Hi All,
I have this problem and I did not found a solution :-/
I have a Signed Long variable that come from an encoder reading, I need to split it into 2 Signed Int to be able to send them to a PC using ModBus Slave over serial.
yes it works but increasing the long number will increase the loop time from 1 mS to more than 4 mS and it is not good for me. Anyway the conversion works.
EMH, I'm sure that it works.
I test it comparing the value of original Long on Arduino and the rebuilded one on the PC side doing the inverse math ( Software on PC side is VB6)
Looks to me like the shift you posted is correct and should work.
Question: The highint and lowint are they signed or unsigned?
One of the things that may happen with shift operations is sign extension, so maybe a cast to unsigned long is needed to make the >> 16 work correctly.
And be done with it. The masking is unnecessary. The results won't match your other method, but that is because, as AWOL has correctly pointed out, your other method is incorrect.

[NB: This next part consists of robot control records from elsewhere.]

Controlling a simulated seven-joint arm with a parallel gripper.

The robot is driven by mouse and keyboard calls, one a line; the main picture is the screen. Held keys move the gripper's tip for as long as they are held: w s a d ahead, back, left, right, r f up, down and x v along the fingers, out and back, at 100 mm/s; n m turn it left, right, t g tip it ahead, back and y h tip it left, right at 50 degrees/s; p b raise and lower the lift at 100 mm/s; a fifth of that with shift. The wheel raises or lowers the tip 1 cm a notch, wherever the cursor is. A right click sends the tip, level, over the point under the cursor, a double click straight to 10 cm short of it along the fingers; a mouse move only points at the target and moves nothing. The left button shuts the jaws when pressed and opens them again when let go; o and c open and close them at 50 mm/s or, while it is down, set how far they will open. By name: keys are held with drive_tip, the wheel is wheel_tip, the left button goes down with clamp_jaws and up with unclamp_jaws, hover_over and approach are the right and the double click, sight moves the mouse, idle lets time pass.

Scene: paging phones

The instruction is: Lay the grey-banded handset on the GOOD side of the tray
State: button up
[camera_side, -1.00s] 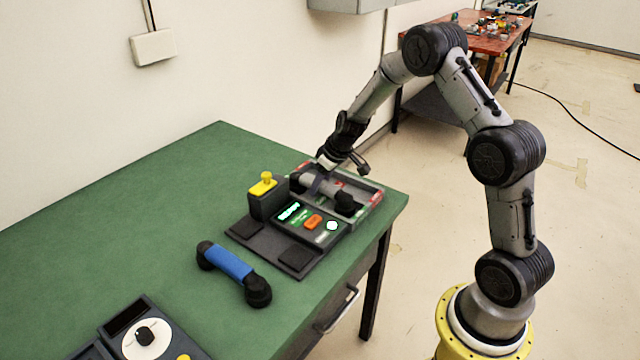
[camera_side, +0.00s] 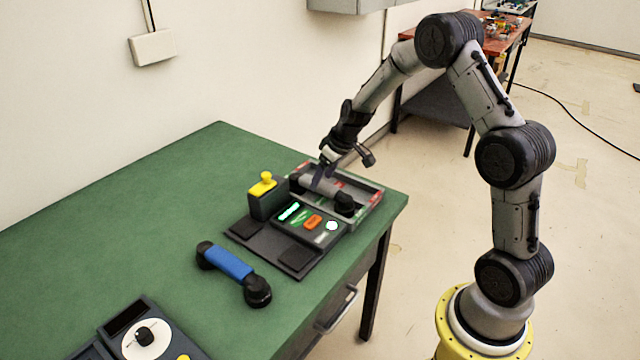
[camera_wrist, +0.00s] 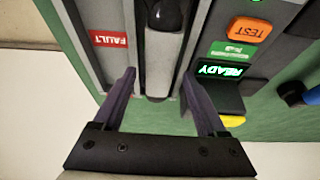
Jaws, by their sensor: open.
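The grey-banded handset (camera_side: 321,187), grey in the middle with black ends, lies in the shallow grey tray (camera_side: 369,207) behind the test unit. In the wrist view the handset (camera_wrist: 160,62) runs lengthwise between my fingers, beside the tray strip with the red FAULT label (camera_wrist: 109,39). A GOOD label on the tray is not readable, and I cannot tell for certain which side the handset is on. My gripper (camera_side: 320,181) is open above the handset. In the wrist view its fingers (camera_wrist: 158,76) stand apart on either side, with visible gaps.
The test unit (camera_side: 312,227) with a lit READY display and an orange TEST button (camera_wrist: 249,30) stands against the tray. A yellow-topped block (camera_side: 265,197) rises at its left. A blue-banded handset (camera_side: 232,265) lies on the green table (camera_side: 150,230). The table's left is clear.

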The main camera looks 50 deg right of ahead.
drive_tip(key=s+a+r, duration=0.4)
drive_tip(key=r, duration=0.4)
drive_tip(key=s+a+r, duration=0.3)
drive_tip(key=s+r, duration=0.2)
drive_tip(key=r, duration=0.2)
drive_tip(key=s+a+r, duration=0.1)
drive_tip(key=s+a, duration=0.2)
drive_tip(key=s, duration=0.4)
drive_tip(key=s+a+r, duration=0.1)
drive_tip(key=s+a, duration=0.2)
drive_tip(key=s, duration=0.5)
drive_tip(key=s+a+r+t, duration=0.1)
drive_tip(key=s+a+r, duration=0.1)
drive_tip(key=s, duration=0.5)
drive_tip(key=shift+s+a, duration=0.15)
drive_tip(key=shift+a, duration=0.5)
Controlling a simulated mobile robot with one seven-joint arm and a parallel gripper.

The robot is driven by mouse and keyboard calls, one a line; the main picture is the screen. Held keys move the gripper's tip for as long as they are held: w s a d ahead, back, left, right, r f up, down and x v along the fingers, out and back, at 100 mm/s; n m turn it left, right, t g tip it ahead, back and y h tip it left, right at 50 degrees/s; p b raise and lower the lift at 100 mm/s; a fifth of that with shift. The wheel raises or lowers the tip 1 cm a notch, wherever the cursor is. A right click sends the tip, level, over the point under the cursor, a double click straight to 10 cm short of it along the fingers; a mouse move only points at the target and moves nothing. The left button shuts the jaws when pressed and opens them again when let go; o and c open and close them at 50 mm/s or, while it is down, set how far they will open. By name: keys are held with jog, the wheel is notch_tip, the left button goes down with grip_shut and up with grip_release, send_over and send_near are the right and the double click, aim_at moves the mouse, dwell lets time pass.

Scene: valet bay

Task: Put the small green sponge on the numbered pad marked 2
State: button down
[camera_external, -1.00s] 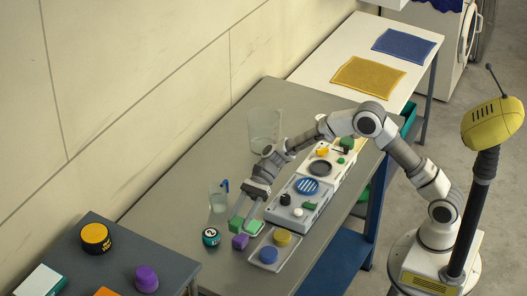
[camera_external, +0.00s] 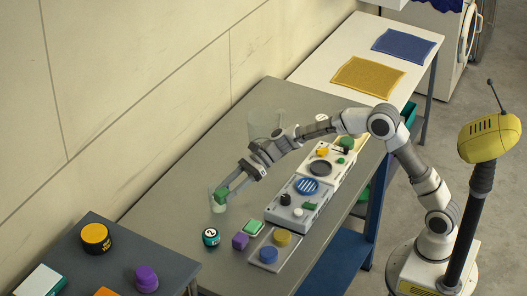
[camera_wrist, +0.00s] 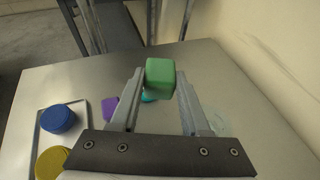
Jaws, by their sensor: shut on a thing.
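My gripper (camera_external: 222,192) is shut on a green block (camera_wrist: 160,78) with rounded edges, held above the grey table. In the external view the held green block (camera_external: 221,196) overlaps a clear cup (camera_external: 218,207); I cannot tell whether they touch. A second green block (camera_external: 254,227) with a paler side rests beside the tray. I cannot tell for sure which is the small sponge. A round dark and teal piece with a white 2 (camera_external: 211,237) sits on the table, below and left of my gripper in the picture.
A purple block (camera_external: 240,241) stands next to a tray (camera_external: 270,264) with a blue disc (camera_external: 268,255) and a yellow disc (camera_external: 283,238). A white panel with knobs (camera_external: 300,211) lies to the right. A large clear container (camera_external: 264,124) stands near the wall.

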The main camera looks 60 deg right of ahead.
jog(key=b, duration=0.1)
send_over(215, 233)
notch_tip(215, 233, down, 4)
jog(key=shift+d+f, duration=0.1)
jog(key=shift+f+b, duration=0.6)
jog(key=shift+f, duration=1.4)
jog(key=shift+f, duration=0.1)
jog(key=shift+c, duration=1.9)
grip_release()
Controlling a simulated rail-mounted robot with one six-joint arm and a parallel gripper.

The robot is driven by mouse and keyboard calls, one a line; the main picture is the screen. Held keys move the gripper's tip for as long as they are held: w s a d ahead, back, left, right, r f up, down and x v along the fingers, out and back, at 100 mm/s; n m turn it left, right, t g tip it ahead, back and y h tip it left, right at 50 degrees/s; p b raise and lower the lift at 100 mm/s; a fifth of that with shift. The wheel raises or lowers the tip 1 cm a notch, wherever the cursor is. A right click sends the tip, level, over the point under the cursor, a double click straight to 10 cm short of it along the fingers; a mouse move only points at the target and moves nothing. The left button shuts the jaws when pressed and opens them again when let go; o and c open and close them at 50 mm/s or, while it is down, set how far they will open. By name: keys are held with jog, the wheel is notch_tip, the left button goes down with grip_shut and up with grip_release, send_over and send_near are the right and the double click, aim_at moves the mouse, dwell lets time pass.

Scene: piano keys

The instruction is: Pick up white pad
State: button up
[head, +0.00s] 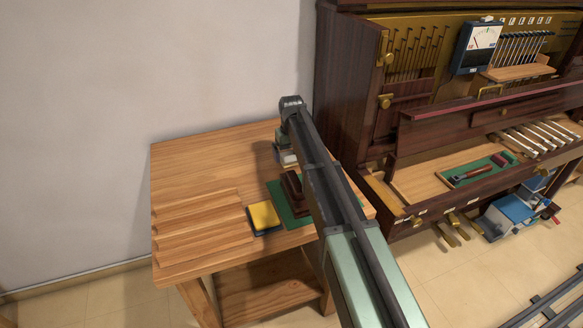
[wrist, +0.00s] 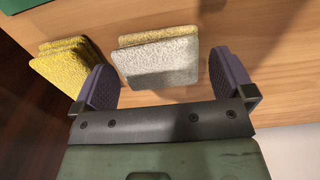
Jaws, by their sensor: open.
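The white pad (wrist: 160,66) is a pale, rough-surfaced slab on the wooden table in the wrist view. It lies between the two dark purple fingers of my gripper (wrist: 162,62), with a gap on each side. The fingers are open and hold nothing. A yellow pad edge (wrist: 157,36) shows along the white pad's far side; I cannot tell if they touch. In the head view my arm hides most of this spot, and only a small pale and dark stack (head: 285,155) shows beside it.
Yellow pads (wrist: 72,68) lie just left of the left finger. In the head view a yellow pad (head: 263,216) on a dark one, a green mat (head: 283,205) and a brown block (head: 292,188) lie on the table (head: 190,160). A piano (head: 345,100) stands right; a wall is behind.

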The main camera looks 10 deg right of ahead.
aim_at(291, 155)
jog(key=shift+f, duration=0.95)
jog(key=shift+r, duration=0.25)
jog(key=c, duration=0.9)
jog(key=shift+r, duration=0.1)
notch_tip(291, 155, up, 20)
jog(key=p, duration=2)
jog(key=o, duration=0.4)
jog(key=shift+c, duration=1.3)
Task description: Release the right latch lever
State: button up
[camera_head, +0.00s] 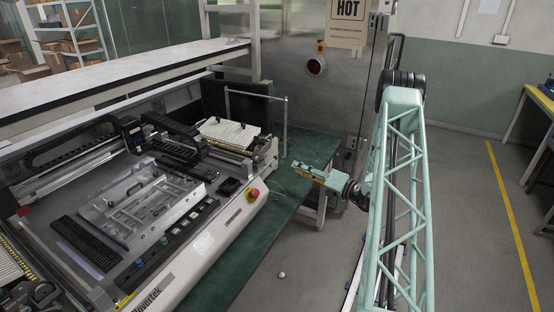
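A metal fixture plate (128,221) with small handles and raised parts lies inside the open machine at the left. Small metal parts stand up on it, but they are too small to tell which one is the right latch lever. My gripper (297,166) is at the end of the teal lattice arm, to the right of the machine. It points left, over the green table edge, and is well apart from the fixture. Its fingers are too small to tell whether they are open or shut. I see nothing clearly held in it.
The machine's front panel has buttons and a red emergency stop knob (252,194). A black gantry (172,133) spans above the fixture. A metal cabinet (310,95) stands behind. A white ball (282,274) lies on the floor.

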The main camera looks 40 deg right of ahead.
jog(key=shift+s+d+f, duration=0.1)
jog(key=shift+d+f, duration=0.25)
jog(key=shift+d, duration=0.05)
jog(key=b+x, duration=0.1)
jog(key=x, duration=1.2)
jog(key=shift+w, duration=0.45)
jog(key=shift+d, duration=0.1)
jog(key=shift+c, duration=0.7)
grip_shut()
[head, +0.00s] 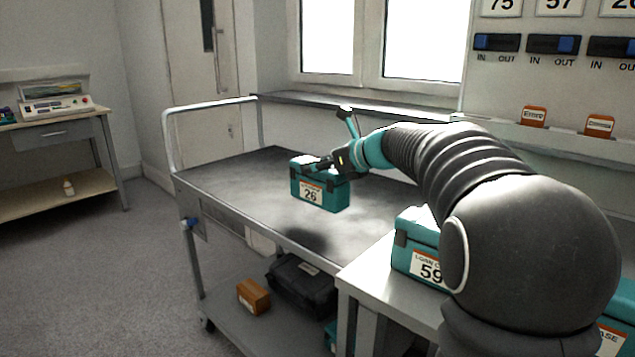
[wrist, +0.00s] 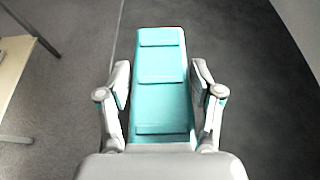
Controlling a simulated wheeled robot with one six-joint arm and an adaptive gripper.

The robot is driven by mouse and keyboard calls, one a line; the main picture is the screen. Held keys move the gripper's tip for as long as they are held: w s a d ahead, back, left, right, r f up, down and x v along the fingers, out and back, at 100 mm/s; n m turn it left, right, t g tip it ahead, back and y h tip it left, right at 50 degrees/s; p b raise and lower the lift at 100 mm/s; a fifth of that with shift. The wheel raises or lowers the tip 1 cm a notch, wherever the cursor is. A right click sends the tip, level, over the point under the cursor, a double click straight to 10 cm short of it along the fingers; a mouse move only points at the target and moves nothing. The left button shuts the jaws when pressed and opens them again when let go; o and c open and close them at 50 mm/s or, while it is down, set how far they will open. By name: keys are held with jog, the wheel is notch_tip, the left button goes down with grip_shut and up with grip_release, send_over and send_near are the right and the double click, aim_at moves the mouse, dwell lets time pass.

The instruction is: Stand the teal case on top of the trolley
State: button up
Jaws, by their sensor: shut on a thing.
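The teal case (head: 320,192), with a white label reading 26, hangs from my gripper (head: 327,163) above the trolley top (head: 250,173). A dark shadow lies on the top below it, and the case looks apart from the surface. In the wrist view the teal case (wrist: 162,85) runs between the two fingers of my gripper (wrist: 160,88), which is shut on it. The case looks upright in the head view. The trolley has a grey top, a pale push rail at the left and a lower shelf.
Another teal case (head: 418,248), labelled 59, stands on a light side table (head: 385,278) at the trolley's near right. The lower shelf holds a black case (head: 302,287) and a brown box (head: 254,296). The trolley top is otherwise bare. A bench (head: 60,130) stands far left.

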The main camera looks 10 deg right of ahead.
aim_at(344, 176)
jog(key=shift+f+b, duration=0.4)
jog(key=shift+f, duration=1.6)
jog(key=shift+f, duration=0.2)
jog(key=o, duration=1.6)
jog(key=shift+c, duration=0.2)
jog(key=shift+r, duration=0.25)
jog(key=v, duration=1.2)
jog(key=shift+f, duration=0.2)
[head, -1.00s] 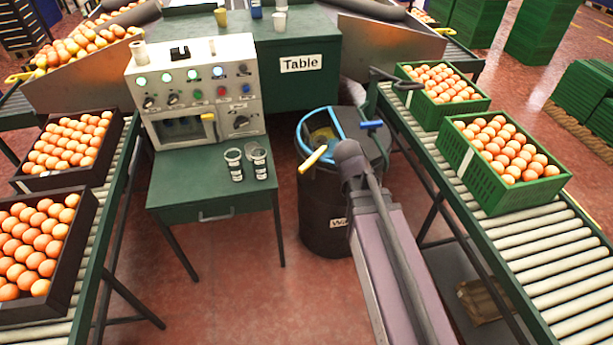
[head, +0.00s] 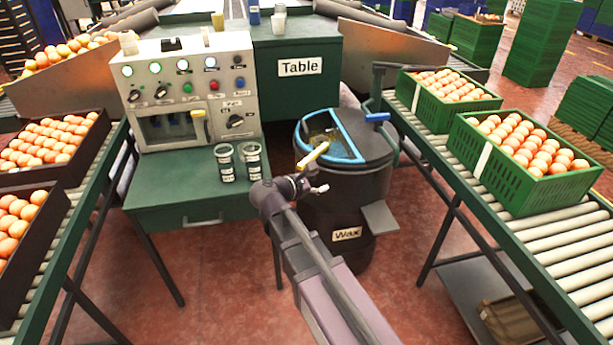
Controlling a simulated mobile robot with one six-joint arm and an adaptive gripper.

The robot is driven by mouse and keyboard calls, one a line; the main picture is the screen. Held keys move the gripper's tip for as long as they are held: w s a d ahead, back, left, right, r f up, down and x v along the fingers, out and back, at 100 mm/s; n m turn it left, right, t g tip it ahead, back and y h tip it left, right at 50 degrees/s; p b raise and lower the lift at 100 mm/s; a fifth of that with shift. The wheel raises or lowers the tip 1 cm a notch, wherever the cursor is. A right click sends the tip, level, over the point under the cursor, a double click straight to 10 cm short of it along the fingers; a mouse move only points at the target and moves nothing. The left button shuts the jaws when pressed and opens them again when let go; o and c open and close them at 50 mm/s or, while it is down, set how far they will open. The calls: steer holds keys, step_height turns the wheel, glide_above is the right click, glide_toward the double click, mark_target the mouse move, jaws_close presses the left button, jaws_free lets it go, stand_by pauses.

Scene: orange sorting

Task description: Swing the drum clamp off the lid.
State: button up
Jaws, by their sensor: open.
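The dark wax drum (head: 346,215) stands on the floor between the table and the right conveyor. Its round top has a dark lid part (head: 365,145) and a blue-rimmed section (head: 335,117) through which yellowish contents show. A dark bracket with a blue handle (head: 377,117) sits at the lid's back right edge; it appears to be the clamp and lies over the lid's edge. A yellow handle (head: 313,156) slants over the front left rim. My gripper (head: 318,187) is open and empty in front of the drum's left side, below the yellow handle, apart from the blue handle.
The right conveyor (head: 535,225) carries green crates (head: 495,170) of oranges. A grey plate (head: 380,217) juts from the drum's front right.

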Both L & H int are signed and I need it because my Long must be Signed, Encoder can count + or - .
I dont know how BitShift works with sign
The math of the first post works even if you divide the long value by any number lower that 32767, on the worst case I cant reach the maximum Long extension but it is a very remote possibility ( > 1 milion)
Anyway the problem is not the result but the speed of the loop.
I try with >> 16 as in the #1 post but did not work.
I try >>15 to leave 1 bit for sign and it works only for L value
I dont have the knowledge base to understand this bit operation.
Those look OK. (better than the 32767 examples!)
There may be sign issues; Shift operation is not fully specified for signed numbers, but since you're masking things anyway you should get the correct results in any case.
Bitwise manipulation in general doesn't care one bit (no pun intended) about the sign or format of the variable they are operating on.
If you decompose a 4 byte variable into two 2 byte variables, and then later recompose them back into a 4 byte variable, the bit patterns will remain identical.
That's not to say there won't be any sign issues, but they will not be related in any way to the bitwise operations (for example, there may be endian problems if you are transferring the data between platforms with different endian'ness').
L = 11111111111111111111111111111111
H = 11111111111111111111111111111111
because both L & H & ValueLong are signed, 1111...11 will read as -1 for all three of them. Bitwise it is a correct split.
Another way to split your long is to use an union, a less used construct in C++, A union has multiple var's mapped upon the same memory space:
union split_t
{
int I[2];
long ValueLong;
} X;
void setup()
{
Serial.begin(115200);
}
void loop()
{
X.ValueLong = -1;
int H = X.I[0];
int L = X.I[1];
Serial.print(H, DEC);
Serial.print(" = ");
Serial.println(L,DEC);
delay(500);
}
The union split_t could be extended with unsigned long or an array of four bytes. Although it seems that no math is involved the indexing of the array takes some cpu cycles ...
I'm not quite sure what your expectations are here. The intermediate int decimal values will in no way correlate to the original long decimal value. If they are only being used as a necessary step to transfer the entire data, then that doesn't matter.
What matters is that the bit representation is maintained.
Say you have a long value of (just for example) 1,582,081.
It's binary representation would be:
00000000 00011000 00100100 00000001
If you then assign that value to two ints with bitwise shifting, you would end up with
high int 00000000 00011000
low int 00100100 00000001
If you then properly recompose that back into a new long, that new long will have the same decimal value as the previous one (assuming the binary representation of that decimal value is the same across any platform transitions).
You could use unsigned ints for your intermediate variables and it wouldn't make a difference. You could even use 4 bytes or chars instead.
With -1 as ValueLong I read on serial monitor:
L = 11111111111111111111111111111111
H = 11111111111111111111111111111111
That looks completely correct. Signed ints are stored in a twos complement format. Google it for more info on how twos complement works, and why it's an ideal format to use for signed ints.